Arapongagem e golpe: PGR dá início à última fase antes do julgamento de Bolsonaro

O ex-presidente responde pelos crimes de tentativa de golpe de Estado e de abolição violenta do Estado Democrático de Direito, organização criminosa armada, dano qualificado ao patrimônio público e deterioração de patrimônio tombado.

17 de Julho de 2025 às 18h00

Jair Bolsonaro e Alexandre Ramagem na solenidade de posse do diretor-geral da ABIN em 2019, Brasília, DF. Reprodução/Foto: Valter Campanato/Agência Brasil.

Por Mônica Guerra

O procurador-geral da República, Paulo Gonet, encaminhou nesta segunda-feira (14) ao Supremo Tribunal Federal as alegações finais que podem levar à condenação de Bolsonaro à pena máxima de prisão – aumentada pelo seu próprio mandato. O ex-presidente responde pelos crimes de tentativa de golpe de Estado e de abolição violenta do Estado Democrático de Direito, organização criminosa armada, dano qualificado ao patrimônio público e deterioração de patrimônio tombado.

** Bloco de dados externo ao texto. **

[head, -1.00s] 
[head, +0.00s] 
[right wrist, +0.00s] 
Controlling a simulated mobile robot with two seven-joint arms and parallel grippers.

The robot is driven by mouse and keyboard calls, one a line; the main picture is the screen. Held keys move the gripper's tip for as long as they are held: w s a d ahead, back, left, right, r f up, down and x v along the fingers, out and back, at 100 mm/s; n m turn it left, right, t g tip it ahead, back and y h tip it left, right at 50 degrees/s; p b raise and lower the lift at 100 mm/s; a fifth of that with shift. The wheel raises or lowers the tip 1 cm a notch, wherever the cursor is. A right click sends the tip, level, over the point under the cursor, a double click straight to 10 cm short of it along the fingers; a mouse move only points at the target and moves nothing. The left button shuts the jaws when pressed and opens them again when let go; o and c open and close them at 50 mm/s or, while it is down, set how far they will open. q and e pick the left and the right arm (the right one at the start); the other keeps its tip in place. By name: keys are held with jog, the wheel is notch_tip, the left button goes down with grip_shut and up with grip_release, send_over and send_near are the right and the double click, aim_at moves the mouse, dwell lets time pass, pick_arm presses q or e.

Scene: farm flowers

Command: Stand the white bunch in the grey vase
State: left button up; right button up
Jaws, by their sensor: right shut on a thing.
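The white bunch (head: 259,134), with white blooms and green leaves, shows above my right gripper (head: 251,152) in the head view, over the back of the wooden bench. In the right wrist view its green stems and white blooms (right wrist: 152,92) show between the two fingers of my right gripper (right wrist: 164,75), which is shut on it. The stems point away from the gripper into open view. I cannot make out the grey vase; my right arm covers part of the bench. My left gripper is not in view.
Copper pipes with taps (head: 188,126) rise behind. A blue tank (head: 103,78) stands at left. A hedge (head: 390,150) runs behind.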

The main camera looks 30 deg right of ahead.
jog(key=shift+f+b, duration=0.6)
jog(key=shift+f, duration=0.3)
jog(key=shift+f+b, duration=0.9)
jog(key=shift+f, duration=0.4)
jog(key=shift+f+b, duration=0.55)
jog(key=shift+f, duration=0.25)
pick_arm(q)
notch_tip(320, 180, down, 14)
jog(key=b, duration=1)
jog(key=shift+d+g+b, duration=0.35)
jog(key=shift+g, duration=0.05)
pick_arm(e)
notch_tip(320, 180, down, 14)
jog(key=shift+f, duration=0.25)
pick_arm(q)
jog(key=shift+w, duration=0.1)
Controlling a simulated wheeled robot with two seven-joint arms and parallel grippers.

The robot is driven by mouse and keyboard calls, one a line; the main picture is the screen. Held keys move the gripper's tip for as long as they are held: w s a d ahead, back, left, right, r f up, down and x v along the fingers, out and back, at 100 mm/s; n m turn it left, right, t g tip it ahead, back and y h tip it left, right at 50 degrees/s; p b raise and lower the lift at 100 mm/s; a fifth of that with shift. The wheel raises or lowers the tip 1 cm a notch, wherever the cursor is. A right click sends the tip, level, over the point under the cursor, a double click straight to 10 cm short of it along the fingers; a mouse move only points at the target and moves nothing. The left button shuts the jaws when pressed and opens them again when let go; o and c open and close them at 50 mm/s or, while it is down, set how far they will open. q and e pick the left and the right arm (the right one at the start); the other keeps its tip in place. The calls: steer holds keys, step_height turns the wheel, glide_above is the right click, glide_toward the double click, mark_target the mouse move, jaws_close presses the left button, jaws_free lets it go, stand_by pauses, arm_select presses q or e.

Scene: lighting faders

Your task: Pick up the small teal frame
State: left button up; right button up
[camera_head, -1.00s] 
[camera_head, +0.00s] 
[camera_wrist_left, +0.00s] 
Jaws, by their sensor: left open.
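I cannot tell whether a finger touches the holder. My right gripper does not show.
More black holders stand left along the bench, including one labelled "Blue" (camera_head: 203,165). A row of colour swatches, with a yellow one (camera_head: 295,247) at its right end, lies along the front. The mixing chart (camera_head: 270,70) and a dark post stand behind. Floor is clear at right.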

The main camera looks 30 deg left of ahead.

O envio das alegações abre a fase final da instrução processual, que receberá ainda a manifestação do delator e das defesas. A Primeira Turma do STF deve julgar o caso em setembro. Além de Bolsonaro, respondem também Walter Braga Netto, Augusto Heleno, Alexandre Ramagem, Anderson Torres, Almir Garnier, Paulo Sérgio Nogueira e Mauro Cid.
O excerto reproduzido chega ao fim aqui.